INPUT FOR THIS TASK:
★ ★ ★ ★
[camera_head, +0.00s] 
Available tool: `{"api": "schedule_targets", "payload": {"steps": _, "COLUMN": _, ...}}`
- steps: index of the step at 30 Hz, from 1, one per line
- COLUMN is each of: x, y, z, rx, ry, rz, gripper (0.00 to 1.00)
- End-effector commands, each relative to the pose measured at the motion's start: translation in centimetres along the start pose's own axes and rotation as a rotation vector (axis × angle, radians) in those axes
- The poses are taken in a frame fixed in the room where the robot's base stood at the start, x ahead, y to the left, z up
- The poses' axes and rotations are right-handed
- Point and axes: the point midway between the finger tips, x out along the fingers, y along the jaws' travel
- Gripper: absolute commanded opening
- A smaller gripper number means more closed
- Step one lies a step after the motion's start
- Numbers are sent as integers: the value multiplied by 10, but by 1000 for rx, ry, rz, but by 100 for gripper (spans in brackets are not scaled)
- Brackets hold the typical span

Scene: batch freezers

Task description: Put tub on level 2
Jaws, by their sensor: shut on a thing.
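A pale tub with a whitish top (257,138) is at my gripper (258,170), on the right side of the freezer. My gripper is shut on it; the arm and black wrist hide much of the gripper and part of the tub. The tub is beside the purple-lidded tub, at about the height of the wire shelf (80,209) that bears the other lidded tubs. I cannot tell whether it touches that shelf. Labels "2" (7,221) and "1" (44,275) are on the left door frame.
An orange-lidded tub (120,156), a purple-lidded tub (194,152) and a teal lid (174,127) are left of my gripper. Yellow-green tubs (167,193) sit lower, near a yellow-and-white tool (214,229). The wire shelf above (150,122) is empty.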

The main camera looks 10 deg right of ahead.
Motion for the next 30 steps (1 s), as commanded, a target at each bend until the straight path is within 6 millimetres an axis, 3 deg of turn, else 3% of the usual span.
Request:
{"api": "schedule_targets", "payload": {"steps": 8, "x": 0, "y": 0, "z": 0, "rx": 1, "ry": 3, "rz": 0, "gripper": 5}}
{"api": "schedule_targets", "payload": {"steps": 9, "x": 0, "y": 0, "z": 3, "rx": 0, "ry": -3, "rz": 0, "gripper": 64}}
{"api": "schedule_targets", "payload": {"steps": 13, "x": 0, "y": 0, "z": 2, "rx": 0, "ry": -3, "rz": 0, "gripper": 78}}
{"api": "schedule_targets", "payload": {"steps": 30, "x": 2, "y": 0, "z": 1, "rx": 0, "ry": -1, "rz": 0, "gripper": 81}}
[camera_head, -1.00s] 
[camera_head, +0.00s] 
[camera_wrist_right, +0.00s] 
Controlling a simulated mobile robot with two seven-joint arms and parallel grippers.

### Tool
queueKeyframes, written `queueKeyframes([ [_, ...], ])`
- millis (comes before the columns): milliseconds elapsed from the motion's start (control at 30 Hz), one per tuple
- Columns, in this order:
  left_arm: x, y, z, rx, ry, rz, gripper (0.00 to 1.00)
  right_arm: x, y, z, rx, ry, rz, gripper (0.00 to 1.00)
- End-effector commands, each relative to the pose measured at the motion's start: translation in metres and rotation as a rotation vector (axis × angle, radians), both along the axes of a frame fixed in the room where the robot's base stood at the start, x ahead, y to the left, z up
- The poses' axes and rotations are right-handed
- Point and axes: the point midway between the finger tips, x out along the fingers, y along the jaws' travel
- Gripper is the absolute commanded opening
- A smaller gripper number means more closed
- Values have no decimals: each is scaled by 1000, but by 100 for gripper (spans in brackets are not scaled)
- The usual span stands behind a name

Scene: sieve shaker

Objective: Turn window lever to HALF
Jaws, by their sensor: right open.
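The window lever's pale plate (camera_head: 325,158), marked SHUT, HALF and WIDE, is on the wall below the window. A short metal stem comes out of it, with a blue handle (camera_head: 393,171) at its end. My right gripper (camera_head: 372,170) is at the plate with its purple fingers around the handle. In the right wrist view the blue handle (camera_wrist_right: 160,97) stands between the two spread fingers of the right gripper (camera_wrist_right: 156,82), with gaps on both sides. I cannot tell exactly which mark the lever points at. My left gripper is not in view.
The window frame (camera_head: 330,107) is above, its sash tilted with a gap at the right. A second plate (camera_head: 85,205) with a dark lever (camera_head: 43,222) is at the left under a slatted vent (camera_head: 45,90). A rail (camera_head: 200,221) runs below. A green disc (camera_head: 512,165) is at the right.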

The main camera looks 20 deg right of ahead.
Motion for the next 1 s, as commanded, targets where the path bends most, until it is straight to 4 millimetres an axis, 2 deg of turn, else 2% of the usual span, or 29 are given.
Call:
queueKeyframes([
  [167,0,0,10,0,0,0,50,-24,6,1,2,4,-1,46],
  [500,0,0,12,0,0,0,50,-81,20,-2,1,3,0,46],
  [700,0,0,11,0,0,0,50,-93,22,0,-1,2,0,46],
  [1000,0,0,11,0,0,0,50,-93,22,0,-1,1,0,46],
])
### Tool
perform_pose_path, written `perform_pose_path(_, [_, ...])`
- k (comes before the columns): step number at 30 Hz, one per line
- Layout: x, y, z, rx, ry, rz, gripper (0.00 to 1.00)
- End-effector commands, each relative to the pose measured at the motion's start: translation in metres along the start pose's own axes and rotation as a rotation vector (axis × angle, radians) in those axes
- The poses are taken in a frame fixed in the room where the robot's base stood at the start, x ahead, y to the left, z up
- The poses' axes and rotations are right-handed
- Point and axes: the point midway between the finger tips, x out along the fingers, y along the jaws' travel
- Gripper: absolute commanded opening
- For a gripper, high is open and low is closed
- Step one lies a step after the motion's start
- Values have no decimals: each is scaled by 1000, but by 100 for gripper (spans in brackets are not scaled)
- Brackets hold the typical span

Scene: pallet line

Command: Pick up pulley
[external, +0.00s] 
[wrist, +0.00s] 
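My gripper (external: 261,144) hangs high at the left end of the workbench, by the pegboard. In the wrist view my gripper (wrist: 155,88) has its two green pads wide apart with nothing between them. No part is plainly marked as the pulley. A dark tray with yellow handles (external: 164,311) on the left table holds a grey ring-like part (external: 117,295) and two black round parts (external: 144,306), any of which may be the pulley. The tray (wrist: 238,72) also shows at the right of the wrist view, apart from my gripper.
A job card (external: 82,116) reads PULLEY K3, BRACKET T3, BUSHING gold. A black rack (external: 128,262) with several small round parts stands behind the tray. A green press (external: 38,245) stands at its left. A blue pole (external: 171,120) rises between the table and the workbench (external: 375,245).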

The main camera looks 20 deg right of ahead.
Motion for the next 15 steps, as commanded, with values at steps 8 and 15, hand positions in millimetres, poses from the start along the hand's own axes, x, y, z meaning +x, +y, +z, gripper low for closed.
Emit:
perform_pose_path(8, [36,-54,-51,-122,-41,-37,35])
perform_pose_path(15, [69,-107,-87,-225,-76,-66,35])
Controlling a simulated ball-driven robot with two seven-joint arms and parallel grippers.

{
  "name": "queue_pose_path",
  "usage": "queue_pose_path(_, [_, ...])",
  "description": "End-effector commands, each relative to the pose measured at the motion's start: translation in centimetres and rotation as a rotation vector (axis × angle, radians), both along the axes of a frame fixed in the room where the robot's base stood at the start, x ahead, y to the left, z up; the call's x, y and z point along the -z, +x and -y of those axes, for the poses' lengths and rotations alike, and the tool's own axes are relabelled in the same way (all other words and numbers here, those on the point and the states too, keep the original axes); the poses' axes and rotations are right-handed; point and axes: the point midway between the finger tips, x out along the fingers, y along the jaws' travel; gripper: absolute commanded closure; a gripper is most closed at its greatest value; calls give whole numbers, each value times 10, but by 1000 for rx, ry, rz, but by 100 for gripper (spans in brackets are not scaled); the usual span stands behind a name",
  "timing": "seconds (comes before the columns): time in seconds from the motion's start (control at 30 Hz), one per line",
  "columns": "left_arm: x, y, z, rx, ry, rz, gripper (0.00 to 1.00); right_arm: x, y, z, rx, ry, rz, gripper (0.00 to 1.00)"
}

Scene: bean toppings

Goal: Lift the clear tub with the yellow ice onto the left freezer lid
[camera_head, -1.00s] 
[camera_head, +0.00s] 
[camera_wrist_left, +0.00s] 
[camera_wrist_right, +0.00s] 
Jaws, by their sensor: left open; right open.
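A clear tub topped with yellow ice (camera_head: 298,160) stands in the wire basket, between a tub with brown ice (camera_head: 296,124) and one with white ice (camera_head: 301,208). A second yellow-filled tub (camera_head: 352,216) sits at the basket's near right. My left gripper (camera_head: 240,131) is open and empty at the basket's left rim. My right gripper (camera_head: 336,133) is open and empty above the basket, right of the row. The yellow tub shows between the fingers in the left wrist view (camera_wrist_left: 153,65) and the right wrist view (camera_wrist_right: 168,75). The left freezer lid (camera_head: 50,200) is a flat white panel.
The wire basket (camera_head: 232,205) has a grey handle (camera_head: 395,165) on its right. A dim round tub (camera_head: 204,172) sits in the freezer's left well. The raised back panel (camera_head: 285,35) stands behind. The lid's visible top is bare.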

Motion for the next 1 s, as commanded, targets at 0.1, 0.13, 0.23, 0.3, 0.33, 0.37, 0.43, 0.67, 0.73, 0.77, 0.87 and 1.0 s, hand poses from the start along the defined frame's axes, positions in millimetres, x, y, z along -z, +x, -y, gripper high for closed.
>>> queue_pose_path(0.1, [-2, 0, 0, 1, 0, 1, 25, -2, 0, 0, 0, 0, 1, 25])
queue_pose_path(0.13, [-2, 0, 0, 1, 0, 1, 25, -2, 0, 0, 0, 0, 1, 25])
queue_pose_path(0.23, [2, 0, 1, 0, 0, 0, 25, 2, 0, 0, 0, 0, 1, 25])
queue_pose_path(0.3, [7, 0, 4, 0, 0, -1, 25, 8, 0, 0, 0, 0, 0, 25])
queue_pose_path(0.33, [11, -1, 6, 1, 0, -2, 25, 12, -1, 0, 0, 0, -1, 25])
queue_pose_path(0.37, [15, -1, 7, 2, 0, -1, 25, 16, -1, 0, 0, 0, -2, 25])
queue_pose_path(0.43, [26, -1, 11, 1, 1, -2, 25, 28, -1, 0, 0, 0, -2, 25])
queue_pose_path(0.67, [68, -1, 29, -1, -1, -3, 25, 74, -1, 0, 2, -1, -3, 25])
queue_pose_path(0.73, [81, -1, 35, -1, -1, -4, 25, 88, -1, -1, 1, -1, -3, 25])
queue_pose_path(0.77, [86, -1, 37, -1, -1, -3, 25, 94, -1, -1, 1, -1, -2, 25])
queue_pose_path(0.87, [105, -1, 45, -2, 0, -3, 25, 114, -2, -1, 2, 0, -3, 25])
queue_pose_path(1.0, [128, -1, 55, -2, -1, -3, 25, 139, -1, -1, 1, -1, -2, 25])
★ ★ ★ ★
TASK DESCRIPTION: Only the number is wanted: how many lines in the data include the string "millimetres"?

ANSWER TO THIS TASK: 4